Leave out the pictures, and return only the lines running from the one that contains "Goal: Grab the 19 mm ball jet" to the one that contains "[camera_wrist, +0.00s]", both included, exactly as they appear.

───── Data block

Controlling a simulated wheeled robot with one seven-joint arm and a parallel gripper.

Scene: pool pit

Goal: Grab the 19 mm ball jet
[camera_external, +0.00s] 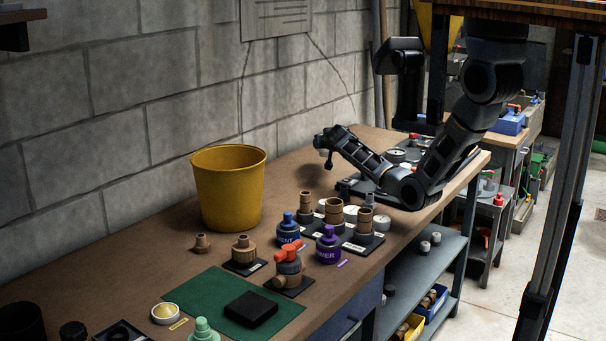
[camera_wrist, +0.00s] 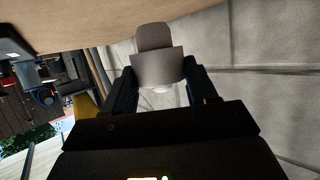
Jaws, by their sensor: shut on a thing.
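My gripper (camera_external: 325,143) is raised above the far part of the workbench, near the block wall. In the wrist view my gripper (camera_wrist: 160,88) is shut on a grey-brown fitting with a wide collar and a narrower rounded end, seemingly the ball jet (camera_wrist: 158,66). A pale round part shows at its lower side between the fingers. In the external view the held piece is small and dark, hard to tell from the fingers. No size marking can be read on it.
A yellow bucket (camera_external: 228,190) stands left of my gripper by the wall. A green mat (camera_external: 205,293) bears a black block (camera_external: 251,308).

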──────────

Solution:
Goal: Grab the 19 mm ball jet
[camera_external, +0.00s] 
[camera_wrist, +0.00s] 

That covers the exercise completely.